I have thought that perhaps this is being triggered from a power problem, so I burned the chip with the "brown-out reset" feature disabled. That seems to improve it somewhat but not eliminate the problem altogether.
I am looking for advice as to what (programming or hardware) would trigger this.

I also have another problem.
The main display, as I mentioned, is a pair of 7-segment LEDs (two banks of four) . But I also have a serial LCD (2 lines of 16 characters) that I use for debugging. The system also transmits logging data to a PC via a comm port. In the code, a variable (DEBUGMODE) is set to either zero of 1 to control which display to use (either the LEDs or the debug display, but not both.
During the current test (and one time in a prior test) the LED display froze (distance and rate not changing), but I could tell that the system was still running from the data coming into the PC, (distance, rate, and elapsed time).

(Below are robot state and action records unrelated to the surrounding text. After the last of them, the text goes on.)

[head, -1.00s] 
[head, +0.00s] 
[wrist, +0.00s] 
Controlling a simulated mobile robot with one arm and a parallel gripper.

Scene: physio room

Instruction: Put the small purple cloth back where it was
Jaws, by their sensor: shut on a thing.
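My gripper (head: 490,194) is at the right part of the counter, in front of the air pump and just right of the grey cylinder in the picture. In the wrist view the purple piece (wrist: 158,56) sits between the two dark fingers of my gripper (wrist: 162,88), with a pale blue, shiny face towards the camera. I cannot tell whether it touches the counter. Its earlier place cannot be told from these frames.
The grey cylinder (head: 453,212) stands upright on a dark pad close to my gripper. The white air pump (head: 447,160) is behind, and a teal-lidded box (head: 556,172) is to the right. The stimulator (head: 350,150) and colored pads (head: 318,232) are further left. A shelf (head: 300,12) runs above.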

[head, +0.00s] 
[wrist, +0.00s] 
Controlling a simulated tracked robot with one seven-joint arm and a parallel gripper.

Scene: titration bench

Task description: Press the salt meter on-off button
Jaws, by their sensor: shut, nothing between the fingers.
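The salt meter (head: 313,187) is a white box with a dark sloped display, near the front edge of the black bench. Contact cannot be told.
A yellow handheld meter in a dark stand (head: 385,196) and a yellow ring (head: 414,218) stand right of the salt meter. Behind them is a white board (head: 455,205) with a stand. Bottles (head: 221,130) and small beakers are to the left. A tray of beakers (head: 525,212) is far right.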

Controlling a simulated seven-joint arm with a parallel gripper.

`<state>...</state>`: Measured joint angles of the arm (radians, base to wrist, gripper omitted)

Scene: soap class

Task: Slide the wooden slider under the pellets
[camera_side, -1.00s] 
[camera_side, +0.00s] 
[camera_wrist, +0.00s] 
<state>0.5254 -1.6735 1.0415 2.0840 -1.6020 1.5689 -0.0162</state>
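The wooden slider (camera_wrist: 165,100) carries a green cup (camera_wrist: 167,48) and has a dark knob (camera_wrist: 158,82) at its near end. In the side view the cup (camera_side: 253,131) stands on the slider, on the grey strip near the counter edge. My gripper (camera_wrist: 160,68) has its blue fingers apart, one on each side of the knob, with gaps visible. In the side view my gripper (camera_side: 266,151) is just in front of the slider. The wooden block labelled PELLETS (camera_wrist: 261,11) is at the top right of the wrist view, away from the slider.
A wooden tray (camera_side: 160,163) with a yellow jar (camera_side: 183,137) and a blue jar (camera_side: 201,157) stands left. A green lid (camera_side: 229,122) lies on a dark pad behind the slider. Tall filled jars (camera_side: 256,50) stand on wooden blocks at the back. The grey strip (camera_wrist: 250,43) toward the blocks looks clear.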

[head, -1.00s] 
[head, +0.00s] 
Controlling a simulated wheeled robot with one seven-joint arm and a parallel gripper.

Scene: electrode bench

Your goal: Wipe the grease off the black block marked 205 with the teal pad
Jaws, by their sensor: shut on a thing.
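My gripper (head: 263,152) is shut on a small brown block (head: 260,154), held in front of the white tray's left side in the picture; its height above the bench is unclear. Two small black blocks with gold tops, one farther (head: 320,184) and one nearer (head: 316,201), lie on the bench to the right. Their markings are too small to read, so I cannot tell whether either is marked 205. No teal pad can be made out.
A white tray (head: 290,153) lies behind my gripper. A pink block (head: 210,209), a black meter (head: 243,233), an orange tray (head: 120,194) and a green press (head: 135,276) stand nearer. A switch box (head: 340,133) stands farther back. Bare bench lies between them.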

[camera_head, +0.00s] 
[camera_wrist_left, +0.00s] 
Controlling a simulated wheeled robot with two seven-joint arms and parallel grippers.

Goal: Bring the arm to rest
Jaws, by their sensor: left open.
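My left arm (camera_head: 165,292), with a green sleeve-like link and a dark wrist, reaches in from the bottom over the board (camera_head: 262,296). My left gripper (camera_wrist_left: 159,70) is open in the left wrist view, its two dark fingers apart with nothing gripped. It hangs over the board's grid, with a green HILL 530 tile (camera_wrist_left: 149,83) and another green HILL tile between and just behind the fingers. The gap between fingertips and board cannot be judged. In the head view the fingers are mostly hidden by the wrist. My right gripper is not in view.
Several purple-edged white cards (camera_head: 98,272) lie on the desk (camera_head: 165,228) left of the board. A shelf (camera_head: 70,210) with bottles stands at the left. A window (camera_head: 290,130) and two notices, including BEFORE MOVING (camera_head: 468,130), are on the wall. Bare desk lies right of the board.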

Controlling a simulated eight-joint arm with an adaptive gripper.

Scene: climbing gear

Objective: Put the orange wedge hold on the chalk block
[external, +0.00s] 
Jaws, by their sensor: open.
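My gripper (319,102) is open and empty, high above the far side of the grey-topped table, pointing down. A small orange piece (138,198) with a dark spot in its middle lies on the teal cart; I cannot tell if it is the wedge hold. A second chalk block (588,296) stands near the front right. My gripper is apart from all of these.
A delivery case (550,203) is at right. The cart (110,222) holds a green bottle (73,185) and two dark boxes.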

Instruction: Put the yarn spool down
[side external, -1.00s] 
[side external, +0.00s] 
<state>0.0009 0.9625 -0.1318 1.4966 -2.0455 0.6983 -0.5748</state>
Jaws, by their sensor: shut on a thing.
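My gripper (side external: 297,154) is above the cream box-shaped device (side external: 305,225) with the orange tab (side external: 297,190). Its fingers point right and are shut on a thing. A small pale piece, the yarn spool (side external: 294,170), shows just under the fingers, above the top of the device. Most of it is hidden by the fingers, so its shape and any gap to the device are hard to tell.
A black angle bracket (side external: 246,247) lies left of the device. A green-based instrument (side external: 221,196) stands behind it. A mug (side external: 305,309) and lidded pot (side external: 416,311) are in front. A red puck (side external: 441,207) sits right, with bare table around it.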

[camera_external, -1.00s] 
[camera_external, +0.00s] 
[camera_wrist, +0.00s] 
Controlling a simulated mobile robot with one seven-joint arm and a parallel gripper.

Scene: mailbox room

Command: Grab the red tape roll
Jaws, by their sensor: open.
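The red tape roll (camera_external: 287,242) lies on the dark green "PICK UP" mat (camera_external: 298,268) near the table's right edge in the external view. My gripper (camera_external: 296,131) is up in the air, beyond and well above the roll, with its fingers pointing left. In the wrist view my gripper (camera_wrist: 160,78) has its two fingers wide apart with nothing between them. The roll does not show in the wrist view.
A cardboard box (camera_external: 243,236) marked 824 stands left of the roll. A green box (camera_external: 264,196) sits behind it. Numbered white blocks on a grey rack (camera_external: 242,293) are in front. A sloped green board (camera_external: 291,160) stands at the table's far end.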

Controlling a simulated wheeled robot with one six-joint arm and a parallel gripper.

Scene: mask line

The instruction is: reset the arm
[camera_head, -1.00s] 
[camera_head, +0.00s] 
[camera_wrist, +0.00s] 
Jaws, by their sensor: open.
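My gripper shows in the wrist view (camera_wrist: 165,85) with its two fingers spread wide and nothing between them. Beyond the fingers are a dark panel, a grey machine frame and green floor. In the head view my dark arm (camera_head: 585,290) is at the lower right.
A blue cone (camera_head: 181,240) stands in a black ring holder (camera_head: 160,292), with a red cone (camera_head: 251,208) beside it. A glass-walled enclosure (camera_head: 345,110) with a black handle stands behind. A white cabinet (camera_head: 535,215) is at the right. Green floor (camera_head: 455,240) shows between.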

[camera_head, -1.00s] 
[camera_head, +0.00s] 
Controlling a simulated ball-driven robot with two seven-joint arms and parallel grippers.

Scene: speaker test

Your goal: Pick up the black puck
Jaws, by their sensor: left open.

The debug mode was set off so there should not have been anything on the debug display. But on a hunch, I connected it while the system was wtill running without interrupting it. Sure enough, it is displaying data as if it is in debug mode (accounting for why the the main LED displays were not updating). I conclude from this that my DEBUGMODE variable somehow got changed. It is set only once at the beginning of the program, and then is only used in IF/THEN statements. So what can cause this to happen? I can program around this problem, but my concern is why is it happening, and what else could be happening that I don't know about?

TDuman

The reset problem does sound like a power problem. Could be something nearby creating noise. Dirty ground, other motors, welders...

But it could be a code problem also. You think that if it works correctly once it should work correctly every time. Not always once a project is off the bench.
The display problem sorta points to code. The code not working in the environment.

Show you code and tell about the running environment and we might be able to help you solve it.